Ferrero and Coria adjust to challenge set by grass
By Paul Newman at Wimbledon
27 June 2005

It was probably the shortest exchange at any post-match press conference at this year's championships. "You - fourth round," the questioner pointed out in surprise to Guillermo Coria after his five-sets victory over Jurgen Melzer on Saturday. The No 15 seed, speaking in English for the only time, had a one-word answer: "Unbelievable."

The transition to grass is always a huge challenge for slow-court specialists like Coria, who until this year had never gone beyond the second round at Wimbledon. Yet here he is in the last 16 alongside Spain's Juan Carlos Ferrero, who stood alongside the Argentinian at the helm of clay-court tennis until Rafael Nadal pulled on his pirata shorts and stormed their ship.

Today's fourth-round matches offer an intriguing contrast of styles as Coria and Ferrero take on, respectively, Andy Roddick and Roger Federer, the top two seeds and last year's finalists. Not so long ago the results would have been virtually a foregone conclusion, but a number of factors have helped to smudge the demarcation lines that used to be painted so boldly across the modern game.

Tim Henman is among those who have lamented Wimbledon's preference for ryegrass, which has slowed the courts here, while the athleticism of the current generation has made it more difficult for serve-and-volley men to put the ball away. The end result is that many of the best grass-court players prefer to play from the back of the court, which is the natural domain of the clay-court specialist.

Adapting to the surface is still a challenge; Nadal, for one, did not appear able to get his head round the idea that you cannot slide into your shots here. However, Ferrero, who kept coming to Wimbledon through the years when some of his fellow Spanish clay-courters stayed away, and Coria have shown a determination to develop their game on grass.

French Open champion in 2003 and runner-up at the US Open in the same year, Ferrero is trying to work his way back up from his current world ranking of 31 after suffering crises of fitness and confidence last year.
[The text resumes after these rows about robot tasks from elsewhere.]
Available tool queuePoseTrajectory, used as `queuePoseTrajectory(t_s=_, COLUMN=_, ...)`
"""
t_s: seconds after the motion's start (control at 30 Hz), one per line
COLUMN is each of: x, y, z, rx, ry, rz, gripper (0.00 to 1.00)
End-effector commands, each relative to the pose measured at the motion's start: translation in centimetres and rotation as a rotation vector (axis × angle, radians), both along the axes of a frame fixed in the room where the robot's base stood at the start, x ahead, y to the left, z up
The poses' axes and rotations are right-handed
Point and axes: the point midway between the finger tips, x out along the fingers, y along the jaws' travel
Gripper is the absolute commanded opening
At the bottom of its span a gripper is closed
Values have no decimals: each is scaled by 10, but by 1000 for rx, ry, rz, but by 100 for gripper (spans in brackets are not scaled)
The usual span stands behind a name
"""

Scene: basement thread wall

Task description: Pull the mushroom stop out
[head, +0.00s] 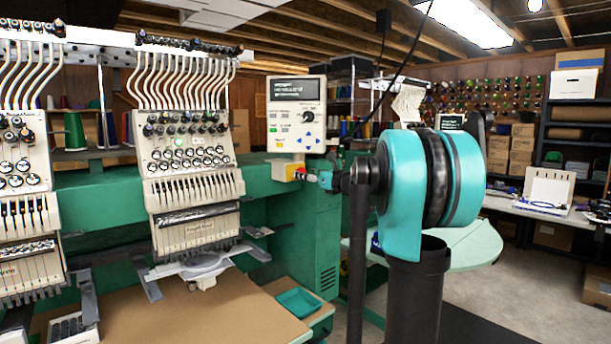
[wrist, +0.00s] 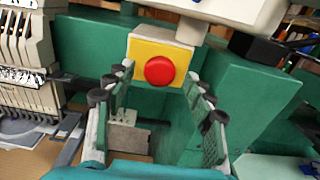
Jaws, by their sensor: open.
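The mushroom stop is a round red button (wrist: 159,71) on the yellow face of a small box (wrist: 139,46), fixed to the green machine beam. In the wrist view it sits between and beyond my gripper's fingertips (wrist: 157,84). My gripper is open, with one finger to each side and nothing between them. No contact with the button is visible. In the head view the box (head: 281,168) is below the control panel, and my gripper (head: 312,177) is just right of it. The red button is mostly hidden there by my gripper.
The control panel (head: 297,113) hangs right above the box. An embroidery head (head: 188,155) with needles and thread tubes stands to the left. Below are a brown table (head: 190,310) and a teal tray (head: 299,302). A dark block (wrist: 256,48) is right of the box.

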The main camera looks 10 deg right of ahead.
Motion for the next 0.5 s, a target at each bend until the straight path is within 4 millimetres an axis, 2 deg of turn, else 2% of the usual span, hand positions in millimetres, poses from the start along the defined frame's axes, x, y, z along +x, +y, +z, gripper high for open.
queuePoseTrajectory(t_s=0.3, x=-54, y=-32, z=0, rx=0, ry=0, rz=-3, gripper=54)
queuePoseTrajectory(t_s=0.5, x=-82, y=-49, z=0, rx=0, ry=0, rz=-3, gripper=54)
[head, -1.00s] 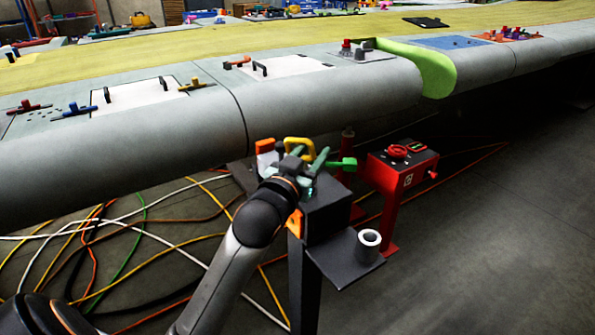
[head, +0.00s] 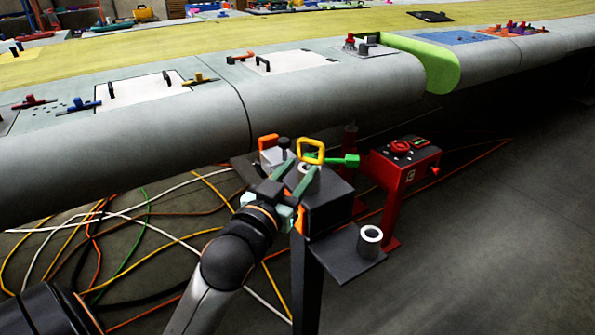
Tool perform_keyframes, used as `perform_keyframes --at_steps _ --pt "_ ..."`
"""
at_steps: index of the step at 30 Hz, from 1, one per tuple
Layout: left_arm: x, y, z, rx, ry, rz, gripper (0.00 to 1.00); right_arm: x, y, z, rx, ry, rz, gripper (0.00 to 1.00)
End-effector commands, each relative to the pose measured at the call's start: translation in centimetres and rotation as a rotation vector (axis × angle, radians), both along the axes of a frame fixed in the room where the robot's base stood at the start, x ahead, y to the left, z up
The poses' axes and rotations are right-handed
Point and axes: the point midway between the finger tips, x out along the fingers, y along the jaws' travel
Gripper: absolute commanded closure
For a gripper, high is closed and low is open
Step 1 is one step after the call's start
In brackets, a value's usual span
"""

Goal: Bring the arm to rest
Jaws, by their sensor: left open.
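My left gripper (head: 296,182) is in the head view at lower centre, its arm coming up from the bottom left. Its two greenish fingers are apart with nothing seen between them. It is just in front of and above the near side of a dark stand (head: 330,205). On the stand are a yellow loop handle (head: 311,149), a green handle (head: 340,160), an orange piece (head: 268,141) and a light grey cylinder, partly hidden by the fingers. My right gripper does not show.
The long grey wing (head: 330,95) with panels and clamps runs across behind the stand. A red control box (head: 402,160) on a post stands right of it. Cables (head: 125,245) lie on the floor; floor at right is clear.

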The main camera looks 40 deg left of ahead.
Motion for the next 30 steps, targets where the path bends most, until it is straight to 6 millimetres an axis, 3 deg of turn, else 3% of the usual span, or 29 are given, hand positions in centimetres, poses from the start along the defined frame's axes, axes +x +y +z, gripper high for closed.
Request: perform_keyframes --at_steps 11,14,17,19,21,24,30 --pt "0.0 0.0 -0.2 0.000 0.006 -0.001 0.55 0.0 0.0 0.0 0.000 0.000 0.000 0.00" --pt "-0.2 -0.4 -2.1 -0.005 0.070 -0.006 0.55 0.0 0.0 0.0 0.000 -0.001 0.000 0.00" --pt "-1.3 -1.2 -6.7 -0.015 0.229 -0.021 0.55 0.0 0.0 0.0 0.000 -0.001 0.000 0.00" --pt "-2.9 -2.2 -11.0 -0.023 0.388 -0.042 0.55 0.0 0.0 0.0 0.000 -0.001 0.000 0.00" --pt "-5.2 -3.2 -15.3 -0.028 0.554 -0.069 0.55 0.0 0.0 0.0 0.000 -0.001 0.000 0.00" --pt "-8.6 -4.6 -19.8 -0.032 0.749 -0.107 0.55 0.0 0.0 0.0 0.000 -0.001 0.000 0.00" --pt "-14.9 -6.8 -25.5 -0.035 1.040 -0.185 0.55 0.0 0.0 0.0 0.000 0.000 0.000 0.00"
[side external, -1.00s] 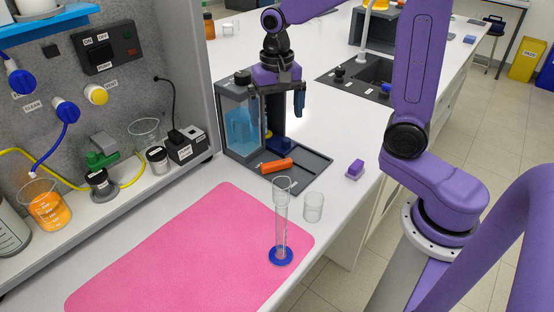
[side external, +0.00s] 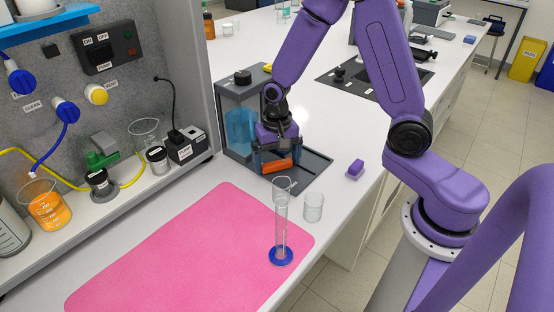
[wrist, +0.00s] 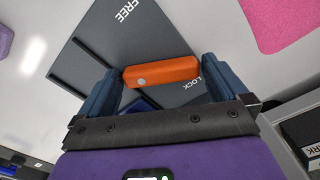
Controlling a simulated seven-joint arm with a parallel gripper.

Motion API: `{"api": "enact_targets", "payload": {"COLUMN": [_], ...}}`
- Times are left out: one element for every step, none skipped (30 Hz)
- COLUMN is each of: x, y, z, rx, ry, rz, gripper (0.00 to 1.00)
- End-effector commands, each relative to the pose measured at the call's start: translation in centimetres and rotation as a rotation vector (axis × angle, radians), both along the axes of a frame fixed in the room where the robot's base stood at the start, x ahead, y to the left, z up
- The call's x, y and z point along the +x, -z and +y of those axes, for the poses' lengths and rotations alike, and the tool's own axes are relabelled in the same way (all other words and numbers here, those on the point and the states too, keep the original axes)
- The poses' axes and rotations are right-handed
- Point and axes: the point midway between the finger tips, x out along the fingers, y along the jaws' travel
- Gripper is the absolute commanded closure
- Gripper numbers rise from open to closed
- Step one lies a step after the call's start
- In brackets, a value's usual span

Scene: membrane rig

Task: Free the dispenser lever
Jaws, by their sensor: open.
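The dispenser (side external: 238,115) is a dark frame with a tank of blue liquid, standing on a dark grey base plate (side external: 313,165). Its orange lever (side external: 279,165) lies low over the plate. In the wrist view the lever (wrist: 162,72) spans the gap between my two fingers, close to the word LOCK; the word FREE is on the far part of the plate. My gripper (side external: 277,163) points down over the lever, open, with one finger beside each end. Contact between fingers and lever cannot be told. My gripper (wrist: 160,80) hides part of the dispenser's front.
A glass cylinder on a blue foot (side external: 281,256) and a small clear beaker (side external: 313,207) stand just in front of the plate. A purple block (side external: 355,169) lies to the right. The pink mat (side external: 190,255) is otherwise bare.

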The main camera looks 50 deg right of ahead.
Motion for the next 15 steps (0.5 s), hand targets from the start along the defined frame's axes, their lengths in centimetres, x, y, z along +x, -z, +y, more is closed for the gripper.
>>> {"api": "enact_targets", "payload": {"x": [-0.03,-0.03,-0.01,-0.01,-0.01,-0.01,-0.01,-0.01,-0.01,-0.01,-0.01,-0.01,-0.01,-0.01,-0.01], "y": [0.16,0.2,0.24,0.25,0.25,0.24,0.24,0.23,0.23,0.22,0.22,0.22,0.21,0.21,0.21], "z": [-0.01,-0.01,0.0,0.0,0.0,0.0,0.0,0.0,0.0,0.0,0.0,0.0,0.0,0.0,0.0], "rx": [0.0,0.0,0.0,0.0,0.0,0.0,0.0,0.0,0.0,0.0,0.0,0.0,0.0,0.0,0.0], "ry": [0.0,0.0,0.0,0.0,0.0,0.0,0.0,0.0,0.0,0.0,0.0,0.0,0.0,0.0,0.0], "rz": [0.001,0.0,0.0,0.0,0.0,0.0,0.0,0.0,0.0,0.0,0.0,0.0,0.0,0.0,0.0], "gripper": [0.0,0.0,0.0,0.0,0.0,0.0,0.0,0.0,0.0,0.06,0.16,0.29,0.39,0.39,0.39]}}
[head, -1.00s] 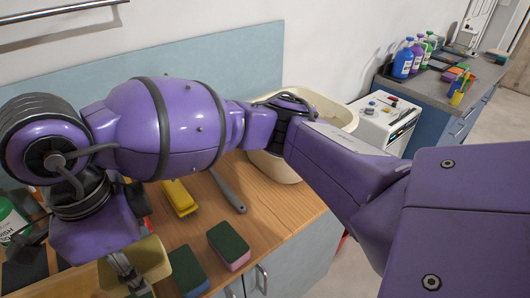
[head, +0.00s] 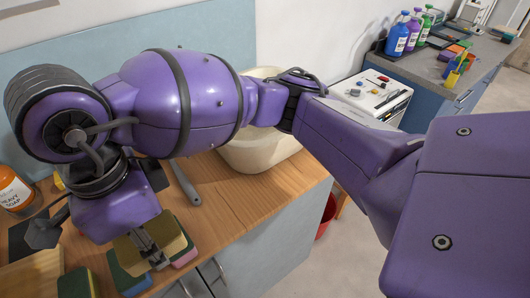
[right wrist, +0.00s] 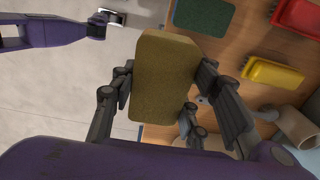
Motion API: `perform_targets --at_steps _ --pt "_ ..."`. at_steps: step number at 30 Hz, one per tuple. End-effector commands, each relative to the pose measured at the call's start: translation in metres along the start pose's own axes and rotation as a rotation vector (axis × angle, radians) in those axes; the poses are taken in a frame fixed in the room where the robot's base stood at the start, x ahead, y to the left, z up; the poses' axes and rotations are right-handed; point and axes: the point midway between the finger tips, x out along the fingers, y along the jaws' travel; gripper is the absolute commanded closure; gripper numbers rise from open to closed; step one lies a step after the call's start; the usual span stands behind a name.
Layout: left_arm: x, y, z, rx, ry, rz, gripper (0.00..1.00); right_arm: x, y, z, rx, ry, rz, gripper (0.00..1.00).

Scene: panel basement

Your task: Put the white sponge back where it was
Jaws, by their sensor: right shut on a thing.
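My right gripper (head: 150,246) is shut on a tan-yellow sponge (head: 172,246), held above the front of the wooden counter. In the right wrist view the same sponge (right wrist: 163,75) sits between the two fingers and looks olive-tan rather than white. Under and beside the held sponge are a green-topped blue sponge (head: 128,280) and a green-topped pink sponge (head: 186,257), partly hidden. Another green-topped sponge (head: 77,284) lies to their left. A purple arm enters the right wrist view at upper left; its end, seemingly my left gripper (right wrist: 108,16), is too small to read.
A cream basin (head: 262,152) stands on the counter (head: 235,200), with a grey-handled tool (head: 185,183) left of it. An orange soap bottle (head: 14,190) is at the left. The right wrist view shows a yellow tray (right wrist: 272,75) and a red tray (right wrist: 300,16). Bare counter lies right of the sponges.

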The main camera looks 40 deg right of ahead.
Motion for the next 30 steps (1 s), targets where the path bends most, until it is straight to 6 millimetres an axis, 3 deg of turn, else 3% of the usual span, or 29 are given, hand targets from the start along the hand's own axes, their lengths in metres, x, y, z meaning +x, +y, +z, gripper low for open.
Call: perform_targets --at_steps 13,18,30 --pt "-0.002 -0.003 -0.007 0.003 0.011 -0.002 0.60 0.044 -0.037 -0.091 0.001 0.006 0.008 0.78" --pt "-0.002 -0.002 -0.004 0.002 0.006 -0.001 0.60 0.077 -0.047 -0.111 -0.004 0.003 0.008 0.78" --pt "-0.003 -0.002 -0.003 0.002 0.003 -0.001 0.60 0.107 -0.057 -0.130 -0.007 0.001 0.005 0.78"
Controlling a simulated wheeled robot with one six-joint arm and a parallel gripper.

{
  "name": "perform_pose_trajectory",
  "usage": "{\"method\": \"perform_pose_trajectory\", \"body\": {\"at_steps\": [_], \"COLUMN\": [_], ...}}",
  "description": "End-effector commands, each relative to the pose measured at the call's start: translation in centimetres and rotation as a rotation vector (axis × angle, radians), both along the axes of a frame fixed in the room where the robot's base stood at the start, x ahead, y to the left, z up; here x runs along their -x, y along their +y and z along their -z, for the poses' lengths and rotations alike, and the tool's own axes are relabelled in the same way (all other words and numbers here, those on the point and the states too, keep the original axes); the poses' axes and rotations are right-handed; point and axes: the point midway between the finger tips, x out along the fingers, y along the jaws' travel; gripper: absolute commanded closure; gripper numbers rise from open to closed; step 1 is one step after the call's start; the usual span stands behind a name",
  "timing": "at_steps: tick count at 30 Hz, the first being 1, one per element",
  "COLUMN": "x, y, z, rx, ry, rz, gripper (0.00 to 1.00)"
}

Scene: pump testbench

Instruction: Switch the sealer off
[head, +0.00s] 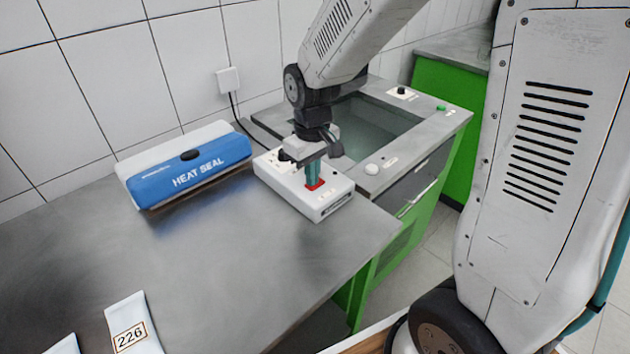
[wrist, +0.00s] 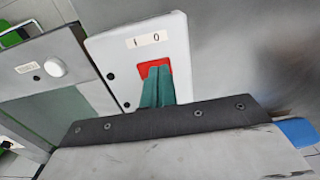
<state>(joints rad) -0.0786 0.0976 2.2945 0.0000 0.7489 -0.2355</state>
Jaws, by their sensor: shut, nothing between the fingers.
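The sealer (head: 185,172) is a blue and white unit marked HEAT SEAL on the grey bench, at the left in the head view. A white switch box (head: 330,204) stands to its right. It carries a red rocker switch (wrist: 152,66) below a label reading I and 0 in the wrist view. My gripper (head: 313,182) points down over the box with its green fingers shut. The fingertips (wrist: 156,74) are at the red rocker and cover part of it. I cannot tell which way the rocker is tipped.
A green-framed basin unit (head: 378,150) with a white knob (head: 372,169) and a green button (head: 441,107) is right of the bench. Pouches, one labelled 226 (head: 131,337), lie at the front left. The middle of the bench is clear.

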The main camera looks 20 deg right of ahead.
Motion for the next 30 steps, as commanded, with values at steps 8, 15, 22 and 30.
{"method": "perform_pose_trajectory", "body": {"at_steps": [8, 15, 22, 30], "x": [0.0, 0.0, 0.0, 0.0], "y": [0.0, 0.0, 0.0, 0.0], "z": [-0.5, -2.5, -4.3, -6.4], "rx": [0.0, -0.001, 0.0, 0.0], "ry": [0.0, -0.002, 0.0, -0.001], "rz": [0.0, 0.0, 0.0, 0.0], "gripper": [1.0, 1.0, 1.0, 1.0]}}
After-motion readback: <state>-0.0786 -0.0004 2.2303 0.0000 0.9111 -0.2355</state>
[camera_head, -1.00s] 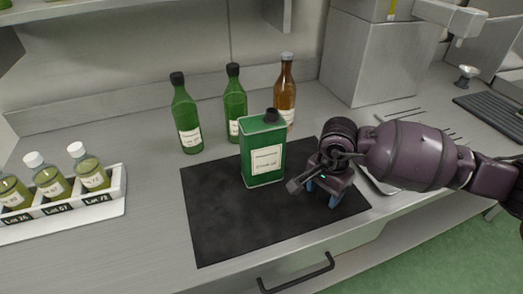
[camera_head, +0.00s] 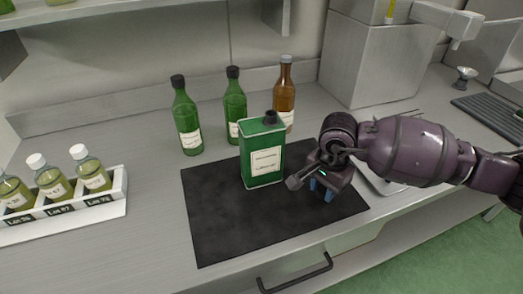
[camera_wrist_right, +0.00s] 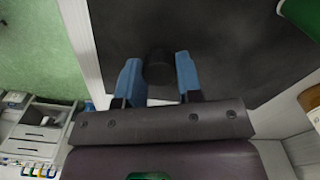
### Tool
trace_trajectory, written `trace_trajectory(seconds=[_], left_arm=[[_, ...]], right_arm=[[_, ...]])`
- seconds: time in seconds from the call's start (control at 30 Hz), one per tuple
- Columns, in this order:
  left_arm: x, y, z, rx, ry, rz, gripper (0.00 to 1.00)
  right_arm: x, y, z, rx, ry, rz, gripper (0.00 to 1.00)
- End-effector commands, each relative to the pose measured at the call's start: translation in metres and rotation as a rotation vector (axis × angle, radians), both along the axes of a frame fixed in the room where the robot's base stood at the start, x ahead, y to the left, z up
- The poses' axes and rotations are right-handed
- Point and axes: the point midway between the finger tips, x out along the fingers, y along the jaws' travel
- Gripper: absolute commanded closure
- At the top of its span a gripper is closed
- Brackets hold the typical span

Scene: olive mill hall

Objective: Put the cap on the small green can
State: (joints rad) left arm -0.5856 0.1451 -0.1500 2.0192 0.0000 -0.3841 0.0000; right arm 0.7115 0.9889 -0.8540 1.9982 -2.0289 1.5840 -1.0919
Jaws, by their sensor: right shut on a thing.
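The small green can (camera_head: 264,157) stands upright on the black mat (camera_head: 215,225), with a cream label on its front and a dark neck on its top. My right gripper (camera_head: 322,188) is just to the right of the can, low over the mat and apart from the can. In the right wrist view its two blue fingers are shut on a dark round cap (camera_wrist_right: 158,67). In the head view the cap is hidden by the gripper. A green edge of the can (camera_wrist_right: 304,15) shows at the top right of the wrist view. My left gripper is not in view.
Two green bottles (camera_head: 187,120) and a brown bottle (camera_head: 285,95) stand behind the can. A white rack (camera_head: 112,203) with several small labelled bottles is at the left. A steel box (camera_head: 375,60) stands at the back right. The mat's left and front parts are clear.

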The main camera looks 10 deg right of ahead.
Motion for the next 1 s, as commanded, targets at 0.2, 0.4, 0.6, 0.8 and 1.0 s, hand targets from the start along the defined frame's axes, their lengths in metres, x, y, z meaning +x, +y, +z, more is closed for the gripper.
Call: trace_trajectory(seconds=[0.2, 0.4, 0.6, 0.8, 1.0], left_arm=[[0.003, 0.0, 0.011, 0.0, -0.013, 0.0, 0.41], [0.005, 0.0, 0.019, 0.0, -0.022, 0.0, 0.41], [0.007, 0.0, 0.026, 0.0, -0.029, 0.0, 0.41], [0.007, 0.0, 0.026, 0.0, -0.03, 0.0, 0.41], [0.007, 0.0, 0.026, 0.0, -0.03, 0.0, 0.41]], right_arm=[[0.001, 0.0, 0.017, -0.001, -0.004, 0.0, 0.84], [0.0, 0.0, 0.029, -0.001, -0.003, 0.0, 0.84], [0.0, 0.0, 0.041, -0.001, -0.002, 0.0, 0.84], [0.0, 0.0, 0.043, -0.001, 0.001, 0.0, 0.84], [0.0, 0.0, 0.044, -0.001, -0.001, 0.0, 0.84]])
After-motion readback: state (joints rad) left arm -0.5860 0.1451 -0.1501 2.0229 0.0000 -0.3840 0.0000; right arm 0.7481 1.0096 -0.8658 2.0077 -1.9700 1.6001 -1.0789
He took heart from his performances earlier this month on grass at Halle, where he reached the quarter-finals, and from his form here two years ago, when he also reached the last 16.

Ferrero played beautifully in the latter stages of his 3-6, 6-2, 6-1, 6-1 victory over Germany's Florian Mayer on Saturday. What he lacks in power, the 25-year-old Spaniard makes up for in the guile and precision of his ground strokes: if he were to play in the Real Madrid team which he supports, he would be a Zinedine Zidane rather than a Ronaldo.

Even though his serve lacks weight, Ferrero can still impart clever disguise, as Mayer discovered when he was aced at 100mph, snail's pace among the modern men. Quick off the mark and exceptionally light on his feet (his nickname is "Mosquito"), Ferrero left Mayer gazing in shock and admiration when he chased down one apparent lost cause and hit a deft passing shot down the line.

Although Ferrero has won three of his eight previous matches against Federer, he has lost five of the last six and acknowledges the Wimbledon champion's supremacy on grass. "He's playing so well on this surface, but I'm playing well here and I'll go into the match well motivated," Ferrero said. "The last time I played him [in Dubai in February] I had two match points on a hard court. If I play well I think I have a chance to put up a good fight."